5000m→マラソン:高岡寿成選手=10年
20kmW→50kmW:園原健弘選手=9年


 上記の選手たちは最初の日本記録と最後の日本記録の差であって、ほとんどの選手はその間に日本記録を何回か更新しています。あるいは、他の選手が更新している場合もあります。8年ぶり以上の自己新というケースは、柿沼選手の9年ぶりと、北田選手の8年ぶり(その2年後に3回目の日本新)くらいでしょうか。しかし、2人とも間に、別の選手が日本新を出しているので、8年ぶりの日本新というわけではありませんでした。
 ということは、室伏由佳選手の8年ぶりは、同一選手による日本記録更新間隔としては過去50年間で最長……かと思いきや、室伏重信選手が1971年の次に、1980年に日本タイ、81年に日本新を出していました。つまり、9年ぶりの日本タイ、10年ぶりの日本新……という表記でいいのですよね。
 それにしても、父親の室伏重信選手は言うに及ばないでしょうが、柿沼和恵選手はミズノの先輩、谷川聡選手は学年は違いますがミズノの同期入社。北田選手の夫君の岩本さんはミズノのトレーナーで、金子宗平選手の息子がミズノの金子宗弘氏(十種競技日本記録保持者)。林選手は中京大の先輩。つながっていますね。


◆2007年4月3日(火)
 13時から岸記念体育会館で打ち合わせ。
 終了後に同じ建物内にある記者クラブに。何人かの記者の方たちと情報交換。その間、テレビでは選抜高校野球の決勝が放映されています。寺田の故郷である静岡県の常葉菊川がベスト4に残っていたことは知っていたのですが、まさか決勝を戦っているとは知りませんでした。下馬評って、それほど高くありませんでしたよね。そうとわかっていれば、もっと注目していたのに。
 しかし、寺田が静岡にいた頃、常葉菊川はそれほどスポーツが強い高校ではありませんでした。いつくらいからでしょうか、スポーツに力を入れ始めたのは。チャンスがあったら、OBの山下拓郎選手(亜大→富士通)に聞いておきます。
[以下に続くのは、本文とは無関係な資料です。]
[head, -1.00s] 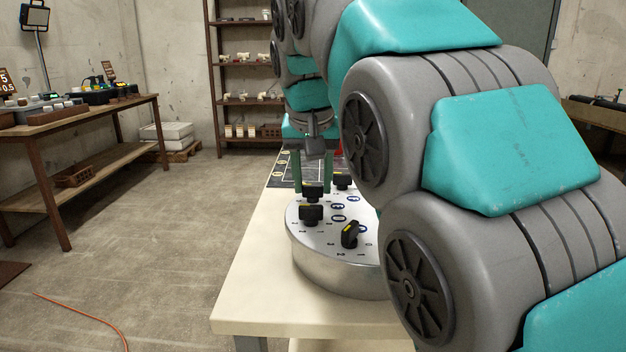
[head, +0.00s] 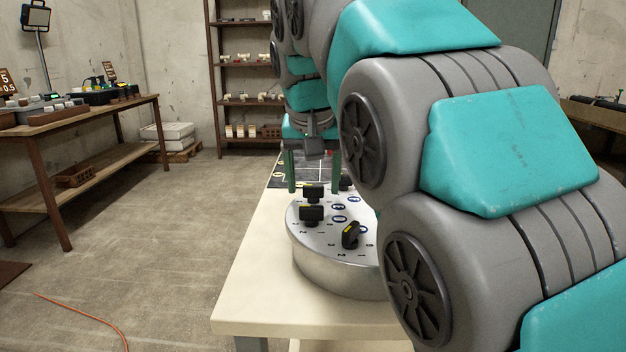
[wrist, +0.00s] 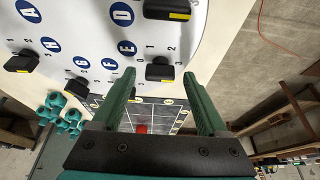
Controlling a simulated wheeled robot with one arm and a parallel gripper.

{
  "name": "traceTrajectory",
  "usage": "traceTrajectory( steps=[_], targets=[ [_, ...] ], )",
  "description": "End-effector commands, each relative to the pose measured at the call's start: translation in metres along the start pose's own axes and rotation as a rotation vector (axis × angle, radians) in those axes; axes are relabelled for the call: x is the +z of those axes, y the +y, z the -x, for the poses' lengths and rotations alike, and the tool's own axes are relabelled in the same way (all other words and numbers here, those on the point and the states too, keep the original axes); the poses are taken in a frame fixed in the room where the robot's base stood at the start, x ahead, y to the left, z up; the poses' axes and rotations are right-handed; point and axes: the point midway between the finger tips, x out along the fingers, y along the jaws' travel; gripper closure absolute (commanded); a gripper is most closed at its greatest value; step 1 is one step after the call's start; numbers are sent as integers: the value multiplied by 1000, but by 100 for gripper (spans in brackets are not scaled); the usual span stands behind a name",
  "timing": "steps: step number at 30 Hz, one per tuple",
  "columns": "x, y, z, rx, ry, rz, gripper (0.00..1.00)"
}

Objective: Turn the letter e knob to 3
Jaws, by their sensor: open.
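The letter E label (wrist: 126,48) is a blue disc on the round metal dial plate (head: 325,268). Beside it is the E knob (wrist: 160,70), a black bar with a yellow mark; it appears in the head view (head: 312,192) at the plate's far side. Small numerals surround it, but I cannot tell which one it points at. My gripper (wrist: 160,76) is open with green fingers. In the wrist view the knob shows between the fingertips. In the head view my gripper (head: 314,190) is above and behind the knob, apparently clear of it.
Other black knobs stand close by on the plate, one just in front (head: 311,214) and one to the right (head: 350,235). The plate sits on a pale table (head: 250,290). A dark gridded board (wrist: 150,112) lies behind it. My arm hides the table's right side.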

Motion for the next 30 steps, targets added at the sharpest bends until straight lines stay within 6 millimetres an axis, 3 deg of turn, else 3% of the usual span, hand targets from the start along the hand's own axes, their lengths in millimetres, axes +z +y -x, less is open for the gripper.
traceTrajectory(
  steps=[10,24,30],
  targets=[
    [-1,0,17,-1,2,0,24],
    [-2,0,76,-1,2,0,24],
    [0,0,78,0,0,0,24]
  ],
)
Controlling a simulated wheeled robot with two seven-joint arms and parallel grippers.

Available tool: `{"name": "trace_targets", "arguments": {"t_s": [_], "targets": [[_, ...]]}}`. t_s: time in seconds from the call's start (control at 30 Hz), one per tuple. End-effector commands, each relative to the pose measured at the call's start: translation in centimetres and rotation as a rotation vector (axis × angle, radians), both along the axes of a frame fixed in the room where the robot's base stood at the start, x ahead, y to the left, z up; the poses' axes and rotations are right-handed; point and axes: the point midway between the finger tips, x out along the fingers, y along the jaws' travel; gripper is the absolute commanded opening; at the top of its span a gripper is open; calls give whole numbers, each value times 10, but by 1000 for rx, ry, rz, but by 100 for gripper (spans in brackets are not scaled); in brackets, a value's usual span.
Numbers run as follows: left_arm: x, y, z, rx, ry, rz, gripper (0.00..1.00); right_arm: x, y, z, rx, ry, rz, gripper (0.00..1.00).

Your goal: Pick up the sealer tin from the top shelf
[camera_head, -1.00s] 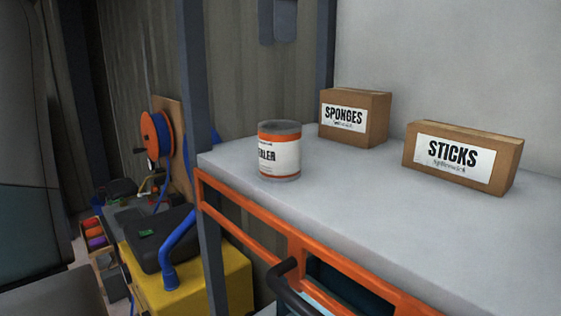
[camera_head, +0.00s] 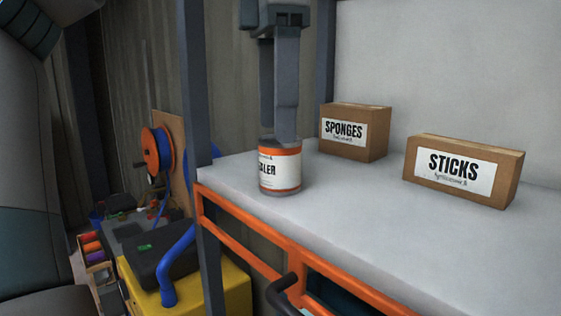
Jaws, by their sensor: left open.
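The sealer tin (camera_head: 280,172) stands upright on the left part of the grey top shelf (camera_head: 400,240). It is a short can with an orange and white label, and its lettering is partly turned away. My left gripper (camera_head: 277,135) points down from above, right over the tin. Its fingers are open, and their tips overlap the tin's top rim in the picture, hiding part of it. I cannot tell whether they touch it. My right gripper is not in view.
A SPONGES box (camera_head: 355,132) stands behind and to the right of the tin, and a STICKS box (camera_head: 462,170) further right. A grey post (camera_head: 197,90) rises at the shelf's left corner. An orange rail (camera_head: 260,240) runs below the front edge.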

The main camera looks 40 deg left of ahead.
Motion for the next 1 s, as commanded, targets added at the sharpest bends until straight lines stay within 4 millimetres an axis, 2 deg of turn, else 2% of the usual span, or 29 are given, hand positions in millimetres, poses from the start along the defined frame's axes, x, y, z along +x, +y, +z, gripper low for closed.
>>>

 記者クラブにいる間に、陸連から日本選手権50kmW(&全日本競歩輪島大会)の開催地変更のリリースが出ました。皆さんご存じの通り、輪島は3月の地震で大打撃を受けた街です。開催に向けて準備をしていた地元や競歩関係者にとっては残念なことと思いますが、開催地変更はやむを得ません。変更先は神戸。例年、男女の20kmWが行われている場所です。2006年度の男子20kmWのみ、例外で2007年5月に大阪開催ですけど(たぶん、世界選手権のリハーサルを兼ねて)。
 それで思い出したのが1995年のこと。阪神大震災で1月末の大阪国際女子マラソンは開催が中止。日本選手権男女20kmWは急きょ、千葉開催となったことがありました。今回は逆に、神戸が代替開催を受け容れた形です。
 千葉開催の日本選手権20kmWといえば、陸マガの写真に法元康二選手(当時旭化成)が先頭集団で映っていて、眼鏡をかけた表情が印象的でした。当時は面識がなかったのですが(競歩関連記事は折山さんの独壇場)、当時、同選手は記録をぐんぐん伸ばしていました。名門旭化成の京大仏文科出身のエリート(業界の通常とは違う意味で、本来の意味で使っています)という意味でも注目していましたね。名前も変わっていましたし。ほうが、とは最初から読めません。
 しかし、その千葉の日本選手権競歩では、法元選手は失格。ということで、今は青森で研究職に就いている法元氏に、開催地変更大会の思い出を聞いてみました。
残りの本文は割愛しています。